项目名称: 过程大数据中合意路线获取关键技术研究
项目编号: No.61472207
项目类型: 面上项目
立项/批准年度: 2015
项目学科: 其他
项目作者: 闻立杰
作者单位: 清华大学
项目金额: 80万元
中文摘要: 该项目旨在开发能处理记录了在高度变化和异构上下文中被执行过程的海量事件日志的新型过程挖掘技术。过程挖掘的目标是从事件日志中抽取过程相关信息,即自动发现一个过程模型。尽管过程挖掘有很多最新进展,但仍然存在很多亟待解决的重要挑战。事实上,从事件日志中发现过程模型的难度众所周知,而且过程挖掘的大规模应用需要重大的突破。该项目旨在进行这些突破,它由三个研究主题组成:一、将开发把过程挖掘问题(如过程发现和复合型检查)分解为能被更高效解决并且能分布到计算机集群的较小问题的技术;二、为了支持无法在极长一段时间内存储全部事件的应用,将开发不需要存储过量事件就能够学习(或检查)过程模型的即时过程挖掘技术;三、当前的过程挖掘技术要求分析师将范围限制在描述了稳态下一组同质案例的行为的单一过程模型上,将开发能够系统地突出共性和差异的可比较过程挖掘技术,以便能够处理随着时间发生改变而且有很多变种的异质过程。
中文关键词: 过程挖掘;大数据;分布式算法;合意路线;即时挖掘
英文摘要: The research project aims at developing new process mining techniques that are able to deal with huge event logs recorded for processes executed in possibly highly variable and heterogeneous contexts. The goal of process mining is to extract process-related information from event logs, e.g., to automatically discover a process model.

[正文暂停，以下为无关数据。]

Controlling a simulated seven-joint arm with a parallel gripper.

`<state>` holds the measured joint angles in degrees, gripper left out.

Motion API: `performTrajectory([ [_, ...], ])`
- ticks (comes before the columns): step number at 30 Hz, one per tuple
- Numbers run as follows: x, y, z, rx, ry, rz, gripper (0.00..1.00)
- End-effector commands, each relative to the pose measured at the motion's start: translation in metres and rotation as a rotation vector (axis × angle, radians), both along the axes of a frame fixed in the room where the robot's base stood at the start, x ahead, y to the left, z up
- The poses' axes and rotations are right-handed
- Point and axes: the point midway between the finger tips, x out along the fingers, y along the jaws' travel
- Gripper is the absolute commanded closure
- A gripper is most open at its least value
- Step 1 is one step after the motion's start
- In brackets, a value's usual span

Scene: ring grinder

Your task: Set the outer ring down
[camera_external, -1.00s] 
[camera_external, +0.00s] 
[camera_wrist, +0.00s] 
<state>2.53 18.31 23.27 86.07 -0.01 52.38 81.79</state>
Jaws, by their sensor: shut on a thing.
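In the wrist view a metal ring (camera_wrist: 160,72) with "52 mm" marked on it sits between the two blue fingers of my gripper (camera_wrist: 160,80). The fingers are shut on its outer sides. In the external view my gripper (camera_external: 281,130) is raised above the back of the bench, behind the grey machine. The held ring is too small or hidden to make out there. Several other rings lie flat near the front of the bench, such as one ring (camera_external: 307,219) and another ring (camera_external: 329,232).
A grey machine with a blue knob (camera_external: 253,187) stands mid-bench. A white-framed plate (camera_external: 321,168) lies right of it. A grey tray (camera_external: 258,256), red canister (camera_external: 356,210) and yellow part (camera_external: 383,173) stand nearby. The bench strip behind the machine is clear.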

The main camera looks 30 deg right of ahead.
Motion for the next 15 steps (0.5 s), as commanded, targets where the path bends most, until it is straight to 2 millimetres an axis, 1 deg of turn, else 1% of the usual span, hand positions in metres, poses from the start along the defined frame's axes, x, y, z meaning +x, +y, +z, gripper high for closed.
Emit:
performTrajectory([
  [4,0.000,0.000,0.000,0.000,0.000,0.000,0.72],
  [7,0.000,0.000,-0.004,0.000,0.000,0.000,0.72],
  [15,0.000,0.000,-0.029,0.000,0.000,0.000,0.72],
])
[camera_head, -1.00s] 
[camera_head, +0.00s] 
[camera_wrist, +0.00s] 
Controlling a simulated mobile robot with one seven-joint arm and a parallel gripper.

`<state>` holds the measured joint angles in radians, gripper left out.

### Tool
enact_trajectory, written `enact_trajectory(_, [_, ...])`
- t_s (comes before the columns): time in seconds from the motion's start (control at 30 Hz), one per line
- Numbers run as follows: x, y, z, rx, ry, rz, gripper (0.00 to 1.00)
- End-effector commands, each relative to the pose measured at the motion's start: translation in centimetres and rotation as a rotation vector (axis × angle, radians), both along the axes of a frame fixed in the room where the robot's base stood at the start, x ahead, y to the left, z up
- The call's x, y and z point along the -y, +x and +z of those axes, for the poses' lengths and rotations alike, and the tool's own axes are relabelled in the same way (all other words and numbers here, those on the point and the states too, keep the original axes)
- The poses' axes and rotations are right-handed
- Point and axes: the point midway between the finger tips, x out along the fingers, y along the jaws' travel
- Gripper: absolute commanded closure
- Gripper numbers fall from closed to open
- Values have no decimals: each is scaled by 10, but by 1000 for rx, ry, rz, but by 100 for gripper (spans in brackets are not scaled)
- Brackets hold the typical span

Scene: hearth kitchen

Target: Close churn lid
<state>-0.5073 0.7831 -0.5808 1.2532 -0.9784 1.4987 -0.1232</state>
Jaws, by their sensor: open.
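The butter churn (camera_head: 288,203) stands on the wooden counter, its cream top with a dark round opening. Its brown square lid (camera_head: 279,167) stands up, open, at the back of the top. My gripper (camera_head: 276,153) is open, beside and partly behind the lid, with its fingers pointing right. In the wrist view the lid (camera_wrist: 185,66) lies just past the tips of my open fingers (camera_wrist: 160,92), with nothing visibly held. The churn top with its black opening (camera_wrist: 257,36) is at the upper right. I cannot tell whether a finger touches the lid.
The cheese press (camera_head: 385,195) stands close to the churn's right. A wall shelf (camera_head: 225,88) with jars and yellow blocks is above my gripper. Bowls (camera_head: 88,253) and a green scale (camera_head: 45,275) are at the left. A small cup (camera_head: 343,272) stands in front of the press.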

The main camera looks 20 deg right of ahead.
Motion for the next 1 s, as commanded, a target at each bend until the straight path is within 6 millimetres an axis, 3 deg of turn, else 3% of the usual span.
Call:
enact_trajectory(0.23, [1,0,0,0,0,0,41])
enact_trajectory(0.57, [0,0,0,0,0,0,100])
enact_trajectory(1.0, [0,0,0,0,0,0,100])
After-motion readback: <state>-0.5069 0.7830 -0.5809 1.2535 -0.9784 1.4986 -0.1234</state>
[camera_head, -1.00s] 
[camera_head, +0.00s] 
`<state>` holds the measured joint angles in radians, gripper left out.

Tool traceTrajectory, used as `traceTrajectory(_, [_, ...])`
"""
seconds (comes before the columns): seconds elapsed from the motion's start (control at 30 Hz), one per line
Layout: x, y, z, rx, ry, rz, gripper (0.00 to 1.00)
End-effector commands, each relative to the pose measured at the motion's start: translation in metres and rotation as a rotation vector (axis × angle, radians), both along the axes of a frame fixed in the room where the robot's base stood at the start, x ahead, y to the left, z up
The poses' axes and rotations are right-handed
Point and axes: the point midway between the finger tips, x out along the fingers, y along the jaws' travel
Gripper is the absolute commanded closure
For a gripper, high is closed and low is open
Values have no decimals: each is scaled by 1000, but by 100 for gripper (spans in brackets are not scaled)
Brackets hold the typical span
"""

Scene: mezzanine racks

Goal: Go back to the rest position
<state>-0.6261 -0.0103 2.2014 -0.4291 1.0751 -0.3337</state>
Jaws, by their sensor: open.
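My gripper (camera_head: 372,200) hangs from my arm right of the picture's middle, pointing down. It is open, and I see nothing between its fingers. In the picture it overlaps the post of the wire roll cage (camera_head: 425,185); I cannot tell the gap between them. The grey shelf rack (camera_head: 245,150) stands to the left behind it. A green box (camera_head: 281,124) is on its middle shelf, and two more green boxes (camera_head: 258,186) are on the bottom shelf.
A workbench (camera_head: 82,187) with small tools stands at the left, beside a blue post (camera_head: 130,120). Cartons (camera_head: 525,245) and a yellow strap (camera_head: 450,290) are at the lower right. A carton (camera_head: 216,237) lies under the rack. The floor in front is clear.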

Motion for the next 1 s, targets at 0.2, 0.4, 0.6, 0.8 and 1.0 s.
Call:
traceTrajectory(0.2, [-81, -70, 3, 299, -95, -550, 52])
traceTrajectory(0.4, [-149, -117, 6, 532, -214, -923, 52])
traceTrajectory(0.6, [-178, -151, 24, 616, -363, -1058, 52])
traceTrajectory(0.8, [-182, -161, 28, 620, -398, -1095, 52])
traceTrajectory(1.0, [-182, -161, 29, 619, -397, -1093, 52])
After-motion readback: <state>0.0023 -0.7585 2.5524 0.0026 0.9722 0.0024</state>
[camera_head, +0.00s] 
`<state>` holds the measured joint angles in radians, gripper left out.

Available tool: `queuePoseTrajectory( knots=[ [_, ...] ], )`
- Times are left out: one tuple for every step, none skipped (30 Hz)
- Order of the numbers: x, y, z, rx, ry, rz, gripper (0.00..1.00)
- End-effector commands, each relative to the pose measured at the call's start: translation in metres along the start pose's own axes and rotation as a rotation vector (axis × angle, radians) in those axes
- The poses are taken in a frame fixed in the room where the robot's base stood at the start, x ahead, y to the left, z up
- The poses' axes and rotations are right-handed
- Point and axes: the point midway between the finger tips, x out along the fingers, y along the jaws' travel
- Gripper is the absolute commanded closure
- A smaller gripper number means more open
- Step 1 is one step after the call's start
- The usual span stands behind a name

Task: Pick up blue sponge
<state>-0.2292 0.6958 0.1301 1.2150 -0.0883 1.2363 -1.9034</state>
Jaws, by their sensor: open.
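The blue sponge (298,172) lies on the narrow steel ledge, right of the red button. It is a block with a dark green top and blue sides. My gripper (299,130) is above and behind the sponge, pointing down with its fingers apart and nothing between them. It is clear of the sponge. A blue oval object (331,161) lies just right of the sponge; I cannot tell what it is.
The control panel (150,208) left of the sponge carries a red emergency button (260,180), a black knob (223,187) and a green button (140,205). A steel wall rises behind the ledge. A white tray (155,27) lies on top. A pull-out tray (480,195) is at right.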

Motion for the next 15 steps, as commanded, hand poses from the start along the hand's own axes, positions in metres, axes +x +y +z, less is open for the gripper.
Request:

Despite recent advances in process mining there are important challenges that need to be addressed. In fact, the discovery of process models from event logs is notoriously difficult and major breakthroughs are needed for the large-scale application of process mining. This project is composed of three research tracks aiming at such breakthroughs: (a) In Track T1 we will develop techniques to decompose process mining problems (e.g., process discovery and conformance checking) into smaller problems that can be solved more efficiently and that can be distributed over a network of computers. (b) Track T2 goes one step further. To support applications where it is impossible to store events over an extended period, on-the-fly process mining techniques will be developed that can learn (or check) process models without storing excessive amounts of events. (c) Existing techniques require the analyst to restrict the scope to a single process model describing the behavior of a homogeneous group of cases in steady-state. In Track T3 we will develop comparative process mining techniques that systematically highlight commonalities and differences. This way we can deal with heterogeneous processes that are changing over time and that have many variants.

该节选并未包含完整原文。